L’effetto congiunto della perdita in capo al fallito della capacità di amministrare e di disporre dei suoi beni prevista dall’art. 142 CCII e dell’automatica sostituzione del curatore nell’attività processuale ha finito per creare un evidente conflitto tra l’interesse del fallito (e non solo, come si esaminerà in seguito) a far valere le proprie ragioni in sede giurisdizionale, e l’obbligo del curatore di procedere ad una gestione oculata ed economica della procedura.
La Corte è partita dall’osservazione che l’obbligazione tributaria presenta, rispetto a quella civile, rilevanti differenze sia, sul piano sostanziale (applicandosi solo in modo residuale ad essa la disciplina civilistica) sia, su quello processuale (appartenendo la giurisdizione in via esclusiva al giudice tributario), tanto che il credito dell’ente impositore insinuato al passivo sulla base di un avviso non definitivo – se contestato - deve essere ammesso dal giudice delegato con riserva in attesa dell’esito del contenzioso tributario[3]; correlativamente, una volta che il credito impositivo sia divenuto definitivo per mancata impugnazione dell’avviso da parte della curatela ed ammesso pertanto al passivo, non v’è altra possibilità di contestazione per il contribuente (non legittimato ad impugnare i crediti ammessi ex art.98 L. fall.), neppure entro i ristrettissimi ambiti del contraddittorio facoltativo in sede di verifica dei crediti ex art. 95 c.p., L. fall (oggi 203, comma, CCII).
La Cassazione, inoltre, ha sottolineato che la definitività dell’atto impositivo, non impugnato nel termine decadenziale previsto, produce i suoi effetti nei confronti del debitore, anche dopo la chiusura del fallimento, pregiudicando, tra l’altro, il suo futuro rapporto con l’Amministrazione Finanziaria in tema di valutazione della personalità del contribuente e affidabilità fiscale complessiva ex art. 7 D.Lgs. n. 472/97, nonché sull’an e quantum delle sanzioni pecuniarie applicabili.
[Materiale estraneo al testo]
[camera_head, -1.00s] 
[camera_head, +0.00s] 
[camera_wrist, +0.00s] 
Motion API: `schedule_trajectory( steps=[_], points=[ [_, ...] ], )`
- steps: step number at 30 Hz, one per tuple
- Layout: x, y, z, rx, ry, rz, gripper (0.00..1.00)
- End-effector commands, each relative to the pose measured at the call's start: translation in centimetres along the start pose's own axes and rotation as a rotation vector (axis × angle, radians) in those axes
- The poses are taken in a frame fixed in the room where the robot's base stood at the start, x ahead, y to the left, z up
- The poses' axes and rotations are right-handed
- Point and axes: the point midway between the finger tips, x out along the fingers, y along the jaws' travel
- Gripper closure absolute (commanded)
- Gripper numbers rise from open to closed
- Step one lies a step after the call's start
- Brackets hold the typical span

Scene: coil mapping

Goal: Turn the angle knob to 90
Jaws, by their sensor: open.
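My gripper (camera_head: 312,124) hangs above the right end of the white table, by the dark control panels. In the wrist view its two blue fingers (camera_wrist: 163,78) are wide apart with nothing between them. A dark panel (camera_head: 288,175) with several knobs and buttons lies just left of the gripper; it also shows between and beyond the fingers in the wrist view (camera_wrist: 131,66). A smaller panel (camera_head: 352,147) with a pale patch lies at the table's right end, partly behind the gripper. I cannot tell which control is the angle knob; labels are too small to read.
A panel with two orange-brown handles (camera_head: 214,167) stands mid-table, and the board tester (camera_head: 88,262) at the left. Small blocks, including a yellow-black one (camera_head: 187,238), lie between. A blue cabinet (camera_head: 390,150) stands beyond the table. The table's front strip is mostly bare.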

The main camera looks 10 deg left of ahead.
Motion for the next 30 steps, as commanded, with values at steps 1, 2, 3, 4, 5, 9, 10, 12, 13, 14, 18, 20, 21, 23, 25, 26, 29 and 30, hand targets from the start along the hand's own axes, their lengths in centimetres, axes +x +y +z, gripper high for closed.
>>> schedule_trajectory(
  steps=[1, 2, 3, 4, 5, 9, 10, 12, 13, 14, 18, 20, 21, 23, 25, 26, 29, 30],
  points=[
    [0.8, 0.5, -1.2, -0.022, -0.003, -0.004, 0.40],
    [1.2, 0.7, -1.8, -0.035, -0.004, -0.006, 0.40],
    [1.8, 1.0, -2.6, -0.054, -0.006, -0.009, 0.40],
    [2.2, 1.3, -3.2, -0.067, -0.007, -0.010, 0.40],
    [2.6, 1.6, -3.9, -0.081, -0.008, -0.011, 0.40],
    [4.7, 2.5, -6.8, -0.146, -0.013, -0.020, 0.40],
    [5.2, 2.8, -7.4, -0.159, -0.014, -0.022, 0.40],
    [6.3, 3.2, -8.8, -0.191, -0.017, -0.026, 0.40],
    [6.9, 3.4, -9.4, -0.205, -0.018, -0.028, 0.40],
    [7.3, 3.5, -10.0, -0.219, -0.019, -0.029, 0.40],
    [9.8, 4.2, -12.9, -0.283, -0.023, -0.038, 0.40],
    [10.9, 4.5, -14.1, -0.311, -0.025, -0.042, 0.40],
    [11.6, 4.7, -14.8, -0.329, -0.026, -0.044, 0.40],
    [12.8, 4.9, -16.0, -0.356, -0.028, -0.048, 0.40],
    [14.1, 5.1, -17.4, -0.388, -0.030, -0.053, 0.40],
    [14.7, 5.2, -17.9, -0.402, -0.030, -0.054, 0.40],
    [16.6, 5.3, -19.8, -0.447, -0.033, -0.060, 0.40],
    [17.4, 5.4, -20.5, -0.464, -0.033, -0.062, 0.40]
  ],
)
E’ proprio l’aspetto sanzionatorio che rende particolarmente eclatante il divario di regime tra obbligazione tributaria ed obbligazione di diritto comune che ha, per di più, importanti ricadute sulla esdebitazione del debitore che costituisce uno degli aspetti più innovativi e rilevanti del codice della crisi. Infatti, come sottolineato dalla Cassazione, la più significativa differenza tra l’obbligazione civile e quella tributaria e che giustifica l’attribuzione, nei più ampi limiti indicati, della legittimazione del fallito all’impugnazione degli atti impositivi, si coglie appieno in sede di esdebitazione che, non esplicando effetti sulle sanzioni pecuniarie penali ed amministrative che non siano accessorie a debiti estinti (anche in conseguenza dell’esdebitazione), non estingue l’obbligo di pagare per intero, anche dopo la chiusura del fallimento, la sanzione irrogata dagli uffici finanziari che è quasi sempre commisurata in modo proporzionale all’entità del tributo non pagato.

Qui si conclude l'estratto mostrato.